A Ferrari has one redeeming feature: it is beautiful. A Yugo is a cheaply made box of a car that is irretrievably ugly. Preserve the Ferrari; send the Yugo off to get recycled for scrap metal. That’s the point.
Some may say the Yugo has more cultural and historical significance than the Ferrari and deserves to be preserved more. Who are you to judge?
For me, I think the first litmus test is the externalities of the demolition/renovation. If you gut the inside of a classic Queen Anne, but leave the exterior alone, you don’t push your tastes onto the neighbors, you keep them to yourself. Then, the only people dealing with your choices are you, and whomsoever you sell the house to in the future. You aren’t externalizing your choices onto all your neighbors, and you are allowing a future person to choose what you have done to the interior.
I am reminded of a home here in Denver that was built in a block of 1890s homes - it is a big, 3 story cube with a flat roof. I met the woman who bought it, and her take was “I want to look at old houses but never live in one.” So her choice was to impose her taste on an extant neighborhood where everyone else now had to look at her house, even though they had all bought those homes because they liked to live in and look at old homes.
To me, this is one of the huge problems with American society - people don’t care how their choices effect those around them.

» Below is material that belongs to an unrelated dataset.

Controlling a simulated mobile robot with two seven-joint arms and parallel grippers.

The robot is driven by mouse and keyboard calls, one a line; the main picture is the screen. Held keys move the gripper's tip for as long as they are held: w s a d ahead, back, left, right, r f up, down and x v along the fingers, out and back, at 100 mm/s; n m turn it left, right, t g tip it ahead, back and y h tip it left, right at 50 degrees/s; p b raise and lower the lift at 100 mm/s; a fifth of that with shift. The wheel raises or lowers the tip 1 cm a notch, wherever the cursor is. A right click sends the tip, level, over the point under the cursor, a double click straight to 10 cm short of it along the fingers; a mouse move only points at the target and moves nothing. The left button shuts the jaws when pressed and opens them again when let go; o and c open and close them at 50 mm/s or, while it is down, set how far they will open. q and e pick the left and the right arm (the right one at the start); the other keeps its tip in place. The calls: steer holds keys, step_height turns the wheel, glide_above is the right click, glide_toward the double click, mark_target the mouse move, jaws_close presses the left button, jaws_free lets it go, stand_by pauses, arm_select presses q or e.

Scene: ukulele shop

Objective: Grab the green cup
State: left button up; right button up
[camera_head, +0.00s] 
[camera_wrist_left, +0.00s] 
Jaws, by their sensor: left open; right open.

You still don’t seem to understand the difference between choice and necessity. No home needs to be torn down to provide electricity, heat, or insulation. Just like people don’t NEED an F350 to drive to the mall, people don’t need 12 burner stoves and a bathroom for every bedroom. Are thos things nice? Are those things convenient? Yes. But are they necessary to have a lovely home? Does the lack of a 4th bathroom justify tearing down a house and building a new one? Let alone the imposition of architecture on the neighbors, there’s the absolute waste of materials and energy involved.